▶ **CHALLENGE**
From the entries that follow, extract each line holding the string "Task".

[Robot episode data]
· · ·
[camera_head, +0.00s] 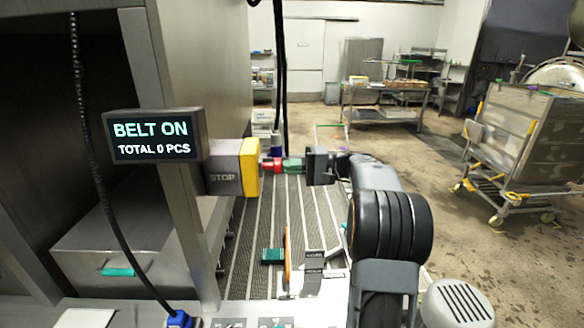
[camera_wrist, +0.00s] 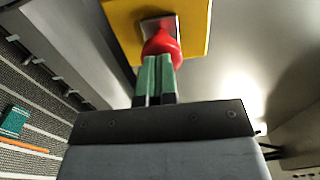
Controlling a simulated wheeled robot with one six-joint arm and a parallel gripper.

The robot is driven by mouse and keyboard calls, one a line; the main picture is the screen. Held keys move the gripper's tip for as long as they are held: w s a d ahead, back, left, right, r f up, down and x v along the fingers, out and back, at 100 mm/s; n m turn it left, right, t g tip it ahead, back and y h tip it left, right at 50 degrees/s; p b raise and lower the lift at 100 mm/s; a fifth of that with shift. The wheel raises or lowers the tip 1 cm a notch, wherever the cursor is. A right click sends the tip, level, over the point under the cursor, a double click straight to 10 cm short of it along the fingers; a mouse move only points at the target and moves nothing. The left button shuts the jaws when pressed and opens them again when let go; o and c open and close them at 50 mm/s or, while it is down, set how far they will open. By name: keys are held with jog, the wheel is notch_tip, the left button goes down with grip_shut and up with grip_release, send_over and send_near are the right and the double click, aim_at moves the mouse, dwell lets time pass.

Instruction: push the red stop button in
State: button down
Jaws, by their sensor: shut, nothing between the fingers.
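The red stop button (camera_head: 268,166) sticks out of the right face of a yellow and grey box (camera_head: 250,167) marked STOP. In the wrist view the red button (camera_wrist: 162,46) stands on a yellow plate (camera_wrist: 195,22). My gripper (camera_head: 281,165) is shut and empty, with its green fingers level with the button. In the wrist view my fingertips (camera_wrist: 158,62) are at the button's front and overlap its lower edge. They look to be touching it or very close; I cannot tell which. I cannot tell how far in the button is.
A display (camera_head: 153,135) beside the box reads BELT ON, TOTAL 0 PCS. Below lies a slatted belt (camera_head: 255,225) with a teal block (camera_head: 272,256) near an orange strip. Black cables hang behind my gripper. A metal cart (camera_head: 525,135) stands at the right on open floor.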

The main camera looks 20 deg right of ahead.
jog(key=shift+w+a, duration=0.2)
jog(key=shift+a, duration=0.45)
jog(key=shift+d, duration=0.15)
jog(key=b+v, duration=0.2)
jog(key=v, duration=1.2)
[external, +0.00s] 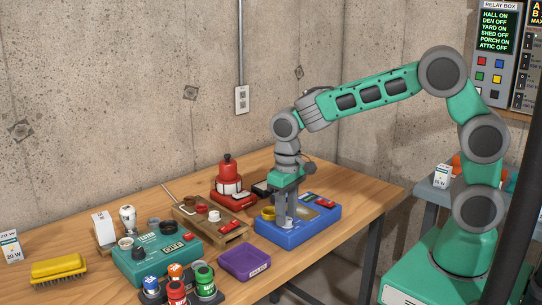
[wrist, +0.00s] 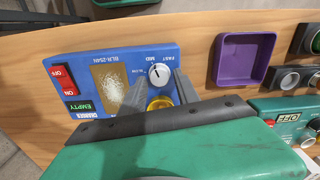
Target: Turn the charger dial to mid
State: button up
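The blue charger (wrist: 105,62) lies on the table and shows upside down in the wrist view; it also shows in the external view (external: 300,236). Its white round dial (wrist: 158,74) has a dark pointer mark and stands near the printed MID and FAST labels. The mark's exact setting is too small to tell. My gripper (wrist: 165,84) points down over the charger, its grey fingers apart on either side of the dial and nothing held between them. I cannot tell whether they touch it. In the external view my gripper (external: 290,221) hides the dial.
The charger also carries a yellow ring-shaped part (wrist: 159,103), a red ON/OFF switch (wrist: 65,80) and a green EMPTY sign (wrist: 79,107). A purple tray (wrist: 220,63) stands beside it. A green tester (external: 155,258) and colored jars (external: 204,278) stand farther left. Bare wood lies right of the charger.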

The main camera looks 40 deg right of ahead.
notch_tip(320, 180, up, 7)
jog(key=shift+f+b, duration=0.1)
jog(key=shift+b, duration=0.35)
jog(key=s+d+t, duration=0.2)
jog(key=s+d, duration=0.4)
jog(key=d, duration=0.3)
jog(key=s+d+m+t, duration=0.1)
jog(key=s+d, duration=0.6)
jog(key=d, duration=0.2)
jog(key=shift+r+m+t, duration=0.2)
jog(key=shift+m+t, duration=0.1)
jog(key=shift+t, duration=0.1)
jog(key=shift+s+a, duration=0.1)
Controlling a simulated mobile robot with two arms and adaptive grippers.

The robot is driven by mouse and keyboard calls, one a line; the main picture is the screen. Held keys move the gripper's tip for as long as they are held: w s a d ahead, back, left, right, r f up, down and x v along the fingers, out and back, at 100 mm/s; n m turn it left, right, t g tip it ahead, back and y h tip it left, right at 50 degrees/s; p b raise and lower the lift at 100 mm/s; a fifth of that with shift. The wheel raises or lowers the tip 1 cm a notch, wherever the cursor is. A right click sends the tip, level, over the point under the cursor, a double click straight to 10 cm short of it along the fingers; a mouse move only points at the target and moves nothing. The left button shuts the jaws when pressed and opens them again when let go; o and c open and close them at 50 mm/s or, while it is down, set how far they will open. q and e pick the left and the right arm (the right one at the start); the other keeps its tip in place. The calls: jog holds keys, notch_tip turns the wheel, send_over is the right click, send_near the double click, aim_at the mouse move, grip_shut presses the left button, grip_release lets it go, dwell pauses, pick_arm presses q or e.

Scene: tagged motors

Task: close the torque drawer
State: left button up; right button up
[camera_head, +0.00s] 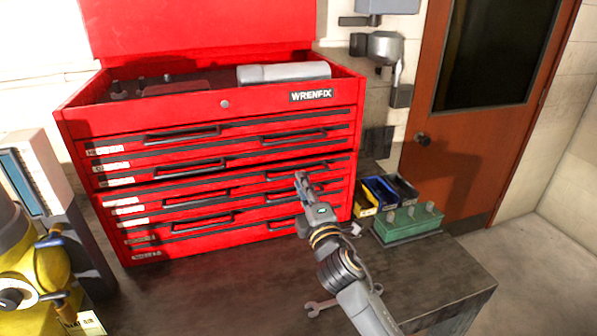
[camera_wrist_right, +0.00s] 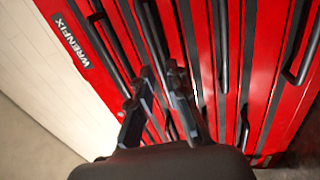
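A red tool chest (camera_head: 85,122) stands on the bench with its lid up. Its drawers have black bar handles and small white labels at the left, too small to read, so I cannot tell which is the torque drawer. The drawer fronts look close to flush. My right gripper (camera_head: 301,181) is in front of the right-hand handles, near the middle drawers. In the right wrist view its two fingers (camera_wrist_right: 161,72) are apart, with red drawer fronts and handles beyond them. I cannot tell whether they touch a handle. My left gripper is not in view.
A green tray with pegs (camera_head: 408,228) and small blue, yellow and black bins (camera_head: 380,192) stand right of the chest. A wrench (camera_head: 325,303) lies on the dark bench (camera_head: 215,290). A yellow machine (camera_head: 50,270) is at the left. A brown door is behind, right.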

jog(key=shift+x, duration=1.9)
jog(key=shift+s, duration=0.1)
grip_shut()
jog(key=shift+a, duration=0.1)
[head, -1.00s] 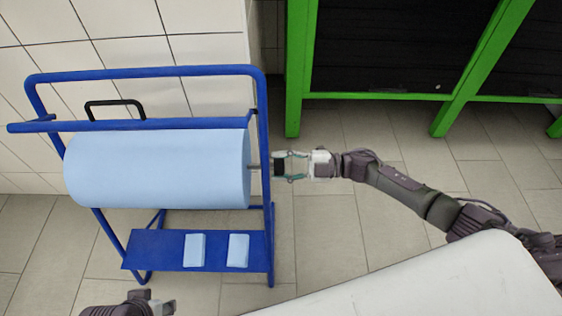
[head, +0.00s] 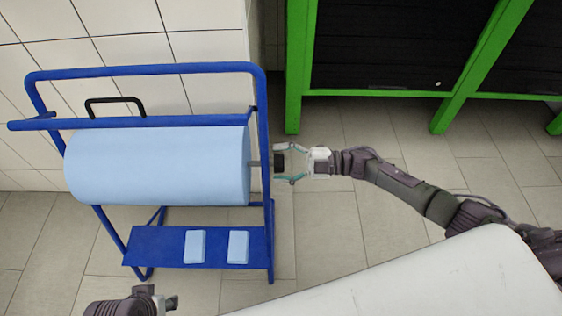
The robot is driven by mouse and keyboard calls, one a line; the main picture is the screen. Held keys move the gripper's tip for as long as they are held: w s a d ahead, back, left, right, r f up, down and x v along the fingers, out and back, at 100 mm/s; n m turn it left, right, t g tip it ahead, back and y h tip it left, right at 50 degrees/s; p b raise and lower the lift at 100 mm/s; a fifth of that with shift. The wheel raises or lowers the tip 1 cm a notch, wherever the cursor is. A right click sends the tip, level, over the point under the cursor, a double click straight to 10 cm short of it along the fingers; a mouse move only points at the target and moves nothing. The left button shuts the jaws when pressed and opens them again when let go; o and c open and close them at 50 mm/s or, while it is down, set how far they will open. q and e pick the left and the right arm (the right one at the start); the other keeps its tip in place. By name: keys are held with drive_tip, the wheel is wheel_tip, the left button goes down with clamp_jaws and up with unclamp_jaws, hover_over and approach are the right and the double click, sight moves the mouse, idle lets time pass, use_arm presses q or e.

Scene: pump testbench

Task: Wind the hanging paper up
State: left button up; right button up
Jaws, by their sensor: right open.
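A large light-blue paper roll (head: 157,166) hangs across a blue metal stand (head: 190,121). No loose length of paper hanging below the roll can be made out from here. A dark knob (head: 279,161) sits on the end of the roll's shaft, outside the stand's right post. My right gripper (head: 288,163) is open, with its fingers on either side of the knob and apart from it. My left gripper (head: 170,303) shows only in part at the bottom edge, and its jaws cannot be made out.
Two light-blue folded packs (head: 238,248) lie on the stand's lower blue shelf (head: 160,246). A black handle (head: 115,102) is behind the top bar. A tiled wall stands behind. A green-framed black cabinet (head: 296,70) is at the back right. Bare floor (head: 325,225) lies right of the stand.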

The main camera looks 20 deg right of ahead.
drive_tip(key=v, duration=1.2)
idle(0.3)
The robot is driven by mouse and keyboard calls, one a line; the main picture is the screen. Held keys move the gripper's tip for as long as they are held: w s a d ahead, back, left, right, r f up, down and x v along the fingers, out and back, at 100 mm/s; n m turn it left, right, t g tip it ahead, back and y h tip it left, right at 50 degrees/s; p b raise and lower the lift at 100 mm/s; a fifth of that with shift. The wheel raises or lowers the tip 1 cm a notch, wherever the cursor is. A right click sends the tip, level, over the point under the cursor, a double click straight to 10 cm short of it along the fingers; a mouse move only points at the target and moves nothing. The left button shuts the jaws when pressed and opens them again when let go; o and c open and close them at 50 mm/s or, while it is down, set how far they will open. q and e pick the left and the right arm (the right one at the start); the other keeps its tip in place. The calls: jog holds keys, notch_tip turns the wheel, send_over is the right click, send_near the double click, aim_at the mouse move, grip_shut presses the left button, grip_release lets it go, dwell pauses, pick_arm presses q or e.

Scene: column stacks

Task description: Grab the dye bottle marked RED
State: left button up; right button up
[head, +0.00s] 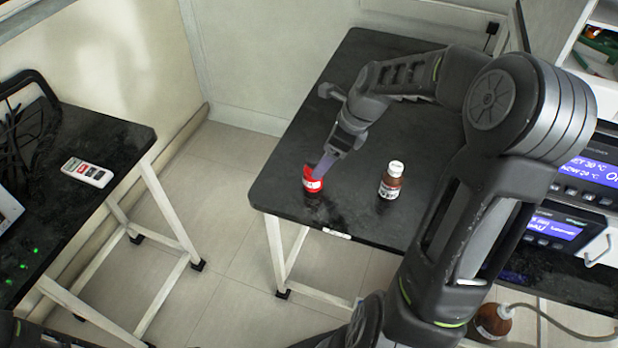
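A red bottle (312,184) with a white label stands near the left front corner of the dark table (285,190). Its lettering is too small to read. My right gripper (322,166) comes down at a slant over the bottle's upper part, with its fingers at or against it. The fingers overlap in this view, so I cannot tell if they are closed on it. A brown bottle (390,182) with a white cap and pale label stands upright to the right, apart from the gripper. My left gripper is out of view.
A white strip (337,234) lies at the table's front edge. Instruments with blue displays (552,228) stand at the right. Another brown bottle (492,321) with a tube is at lower right. A second dark table (120,140) at left bears a white remote-like device (87,172).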

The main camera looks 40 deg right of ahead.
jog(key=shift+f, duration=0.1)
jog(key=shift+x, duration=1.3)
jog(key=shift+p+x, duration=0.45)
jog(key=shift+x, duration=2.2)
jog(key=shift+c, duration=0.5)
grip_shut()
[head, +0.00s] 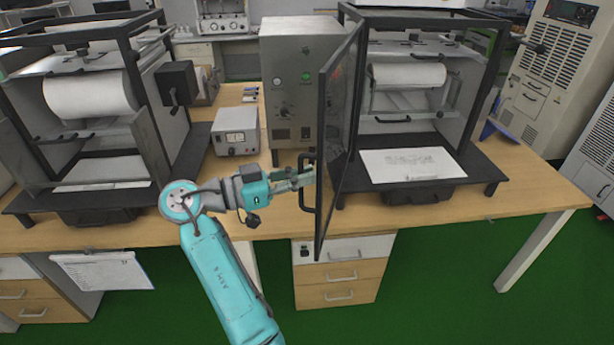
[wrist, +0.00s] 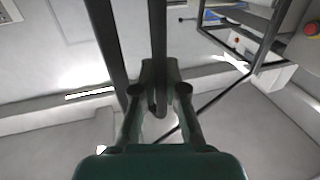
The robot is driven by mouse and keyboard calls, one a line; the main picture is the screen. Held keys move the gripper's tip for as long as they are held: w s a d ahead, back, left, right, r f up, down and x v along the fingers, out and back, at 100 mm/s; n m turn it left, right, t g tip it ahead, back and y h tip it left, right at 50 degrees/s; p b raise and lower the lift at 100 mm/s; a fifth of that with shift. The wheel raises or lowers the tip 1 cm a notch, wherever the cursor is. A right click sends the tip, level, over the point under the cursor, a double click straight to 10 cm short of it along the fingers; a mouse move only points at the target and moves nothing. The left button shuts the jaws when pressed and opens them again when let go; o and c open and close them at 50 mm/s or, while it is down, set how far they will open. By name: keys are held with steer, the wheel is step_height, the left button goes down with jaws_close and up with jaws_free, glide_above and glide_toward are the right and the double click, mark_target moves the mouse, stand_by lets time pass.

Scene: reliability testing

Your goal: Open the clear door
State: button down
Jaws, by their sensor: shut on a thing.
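The clear door (head: 338,130) is a dark-framed panel hinged on the right-hand machine (head: 425,70). In the head view it stands swung out toward me, nearly edge-on, and the machine's front is uncovered. Its black handle (head: 306,183) sits on the door's left face near the lower half. My gripper (head: 303,178) is at the handle, and in the wrist view its two fingers (wrist: 160,100) are closed around a dark vertical bar, the handle (wrist: 158,50). The exact contact points are partly hidden by the fingers.
A printed sheet (head: 412,164) lies on the machine's dark base. A grey control cabinet (head: 290,90) stands behind the door, with a small meter box (head: 235,130) to its left. Another framed machine (head: 90,110) stands at the left. Drawers (head: 342,272) are under the wooden bench (head: 520,210).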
· · ·
▶ **ANSWER TO THE EXERCISE**
Task: close the torque drawer
Task: Wind the hanging paper up
Task description: Grab the dye bottle marked RED

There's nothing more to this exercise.